Job: Copy every line with the string "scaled" in it.

Stored data:
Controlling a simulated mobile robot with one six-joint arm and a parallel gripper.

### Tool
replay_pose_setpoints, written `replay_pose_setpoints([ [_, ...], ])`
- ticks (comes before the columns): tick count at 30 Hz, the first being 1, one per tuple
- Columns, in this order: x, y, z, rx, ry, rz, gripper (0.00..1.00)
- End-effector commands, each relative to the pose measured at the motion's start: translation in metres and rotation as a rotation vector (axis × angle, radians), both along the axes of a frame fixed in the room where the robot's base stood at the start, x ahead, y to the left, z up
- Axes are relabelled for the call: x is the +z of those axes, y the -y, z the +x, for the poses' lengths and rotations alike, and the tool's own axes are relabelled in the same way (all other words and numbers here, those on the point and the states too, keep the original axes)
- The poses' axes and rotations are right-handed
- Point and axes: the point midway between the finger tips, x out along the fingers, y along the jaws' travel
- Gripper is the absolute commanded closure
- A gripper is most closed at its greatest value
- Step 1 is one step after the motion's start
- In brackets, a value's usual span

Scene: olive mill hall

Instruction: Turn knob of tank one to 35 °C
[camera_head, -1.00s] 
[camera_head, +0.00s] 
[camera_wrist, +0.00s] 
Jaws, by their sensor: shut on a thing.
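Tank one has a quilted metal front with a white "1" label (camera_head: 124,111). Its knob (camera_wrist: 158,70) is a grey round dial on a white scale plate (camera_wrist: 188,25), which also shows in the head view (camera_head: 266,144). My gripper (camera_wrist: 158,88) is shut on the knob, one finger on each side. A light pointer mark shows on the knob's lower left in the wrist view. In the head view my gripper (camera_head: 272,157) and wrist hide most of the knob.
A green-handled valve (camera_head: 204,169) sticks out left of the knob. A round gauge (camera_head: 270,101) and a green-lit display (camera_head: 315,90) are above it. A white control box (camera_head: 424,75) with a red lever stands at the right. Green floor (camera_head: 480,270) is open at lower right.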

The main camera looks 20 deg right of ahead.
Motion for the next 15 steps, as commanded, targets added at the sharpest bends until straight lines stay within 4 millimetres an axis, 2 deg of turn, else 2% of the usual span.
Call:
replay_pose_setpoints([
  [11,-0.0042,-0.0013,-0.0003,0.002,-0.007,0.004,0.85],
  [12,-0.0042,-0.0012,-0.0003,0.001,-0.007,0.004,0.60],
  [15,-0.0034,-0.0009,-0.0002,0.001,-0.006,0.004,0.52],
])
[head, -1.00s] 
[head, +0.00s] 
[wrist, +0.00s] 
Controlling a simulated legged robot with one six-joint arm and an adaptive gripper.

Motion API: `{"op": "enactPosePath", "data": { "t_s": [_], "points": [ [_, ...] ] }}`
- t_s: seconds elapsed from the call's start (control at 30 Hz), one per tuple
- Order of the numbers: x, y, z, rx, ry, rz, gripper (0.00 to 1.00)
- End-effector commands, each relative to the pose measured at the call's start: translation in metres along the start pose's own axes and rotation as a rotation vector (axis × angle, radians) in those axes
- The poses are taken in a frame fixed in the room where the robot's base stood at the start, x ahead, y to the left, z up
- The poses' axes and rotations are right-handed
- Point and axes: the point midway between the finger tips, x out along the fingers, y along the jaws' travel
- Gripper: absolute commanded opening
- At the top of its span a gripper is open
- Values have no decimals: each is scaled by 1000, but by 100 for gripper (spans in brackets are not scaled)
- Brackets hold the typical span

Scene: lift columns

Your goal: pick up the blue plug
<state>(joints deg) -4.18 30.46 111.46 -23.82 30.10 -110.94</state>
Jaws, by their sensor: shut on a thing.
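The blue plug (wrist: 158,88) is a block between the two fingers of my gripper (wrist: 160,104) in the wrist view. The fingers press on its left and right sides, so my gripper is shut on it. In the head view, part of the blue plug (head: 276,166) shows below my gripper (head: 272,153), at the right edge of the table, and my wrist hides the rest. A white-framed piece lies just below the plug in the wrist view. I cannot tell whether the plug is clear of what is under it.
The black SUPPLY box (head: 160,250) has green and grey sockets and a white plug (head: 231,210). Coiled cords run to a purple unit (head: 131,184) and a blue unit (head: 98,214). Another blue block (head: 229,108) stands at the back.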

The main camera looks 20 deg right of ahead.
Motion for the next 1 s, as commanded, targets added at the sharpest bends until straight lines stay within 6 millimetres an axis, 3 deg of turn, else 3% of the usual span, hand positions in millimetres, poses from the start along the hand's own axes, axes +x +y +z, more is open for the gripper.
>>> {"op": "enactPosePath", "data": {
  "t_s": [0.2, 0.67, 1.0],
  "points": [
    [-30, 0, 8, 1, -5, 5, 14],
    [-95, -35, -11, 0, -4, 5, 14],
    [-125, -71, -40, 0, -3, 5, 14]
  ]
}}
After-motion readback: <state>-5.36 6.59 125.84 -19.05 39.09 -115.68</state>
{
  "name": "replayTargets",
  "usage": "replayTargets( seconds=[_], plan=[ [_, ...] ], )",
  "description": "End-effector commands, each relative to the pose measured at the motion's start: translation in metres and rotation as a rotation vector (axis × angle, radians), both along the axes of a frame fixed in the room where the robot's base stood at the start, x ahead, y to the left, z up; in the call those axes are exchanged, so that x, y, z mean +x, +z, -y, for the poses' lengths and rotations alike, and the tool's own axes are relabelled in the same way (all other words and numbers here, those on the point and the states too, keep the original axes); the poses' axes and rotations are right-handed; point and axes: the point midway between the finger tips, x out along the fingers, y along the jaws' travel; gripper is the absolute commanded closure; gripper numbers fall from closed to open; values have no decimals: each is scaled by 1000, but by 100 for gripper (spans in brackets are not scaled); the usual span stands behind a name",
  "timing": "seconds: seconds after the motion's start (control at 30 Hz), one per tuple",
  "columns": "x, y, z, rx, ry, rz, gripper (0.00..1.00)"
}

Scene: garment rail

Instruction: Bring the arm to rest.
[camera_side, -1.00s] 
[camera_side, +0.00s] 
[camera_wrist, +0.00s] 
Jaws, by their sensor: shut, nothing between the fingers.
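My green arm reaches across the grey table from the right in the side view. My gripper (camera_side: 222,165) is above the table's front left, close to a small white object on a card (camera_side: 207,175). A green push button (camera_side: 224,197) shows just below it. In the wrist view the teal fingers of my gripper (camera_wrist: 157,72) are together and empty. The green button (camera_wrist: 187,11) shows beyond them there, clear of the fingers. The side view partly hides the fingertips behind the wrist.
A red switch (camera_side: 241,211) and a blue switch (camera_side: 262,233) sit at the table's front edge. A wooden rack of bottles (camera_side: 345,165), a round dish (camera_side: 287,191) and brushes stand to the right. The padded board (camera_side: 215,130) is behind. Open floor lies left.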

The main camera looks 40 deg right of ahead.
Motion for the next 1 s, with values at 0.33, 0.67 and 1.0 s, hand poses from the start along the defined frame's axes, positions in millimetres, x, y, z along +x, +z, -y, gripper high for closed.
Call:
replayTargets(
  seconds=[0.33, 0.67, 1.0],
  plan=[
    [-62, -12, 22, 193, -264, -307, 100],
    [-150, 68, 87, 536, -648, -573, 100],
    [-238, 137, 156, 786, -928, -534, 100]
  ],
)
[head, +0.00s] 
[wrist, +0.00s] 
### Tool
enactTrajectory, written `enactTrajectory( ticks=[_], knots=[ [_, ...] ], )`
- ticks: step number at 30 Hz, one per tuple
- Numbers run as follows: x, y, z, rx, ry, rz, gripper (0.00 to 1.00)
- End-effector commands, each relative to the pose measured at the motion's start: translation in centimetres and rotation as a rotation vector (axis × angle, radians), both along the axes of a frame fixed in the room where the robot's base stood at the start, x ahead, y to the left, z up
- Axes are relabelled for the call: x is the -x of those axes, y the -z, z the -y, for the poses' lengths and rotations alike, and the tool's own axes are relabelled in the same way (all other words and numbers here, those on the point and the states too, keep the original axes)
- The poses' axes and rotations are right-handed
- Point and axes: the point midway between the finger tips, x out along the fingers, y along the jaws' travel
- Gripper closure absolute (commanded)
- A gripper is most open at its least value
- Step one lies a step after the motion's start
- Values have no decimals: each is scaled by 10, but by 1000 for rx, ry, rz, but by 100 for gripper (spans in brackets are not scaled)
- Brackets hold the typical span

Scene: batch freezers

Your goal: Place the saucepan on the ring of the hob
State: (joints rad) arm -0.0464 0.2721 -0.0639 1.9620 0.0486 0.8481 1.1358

Response:
- Values have no decimals: each is scaled by 1000, but by 100 for gripper (spans in brackets are not scaled)
  "description": "End-effector commands, each relative to the pose measured at the motion's start: translation in metres and rotation as a rotation vector (axis × angle, radians), both along the axes of a frame fixed in the room where the robot's base stood at the start, x ahead, y to the left, z up; in the call those axes are exchanged, so that x, y, z mean +x, +z, -y, for the poses' lengths and rotations alike, and the tool's own axes are relabelled in the same way (all other words and numbers here, those on the point and the states too, keep the original axes); the poses' axes and rotations are right-handed; point and axes: the point midway between the finger tips, x out along the fingers, y along the jaws' travel; gripper is the absolute commanded closure; gripper numbers fall from closed to open; values have no decimals: each is scaled by 1000, but by 100 for gripper (spans in brackets are not scaled); the usual span stands behind a name",
- Values have no decimals: each is scaled by 10, but by 1000 for rx, ry, rz, but by 100 for gripper (spans in brackets are not scaled)

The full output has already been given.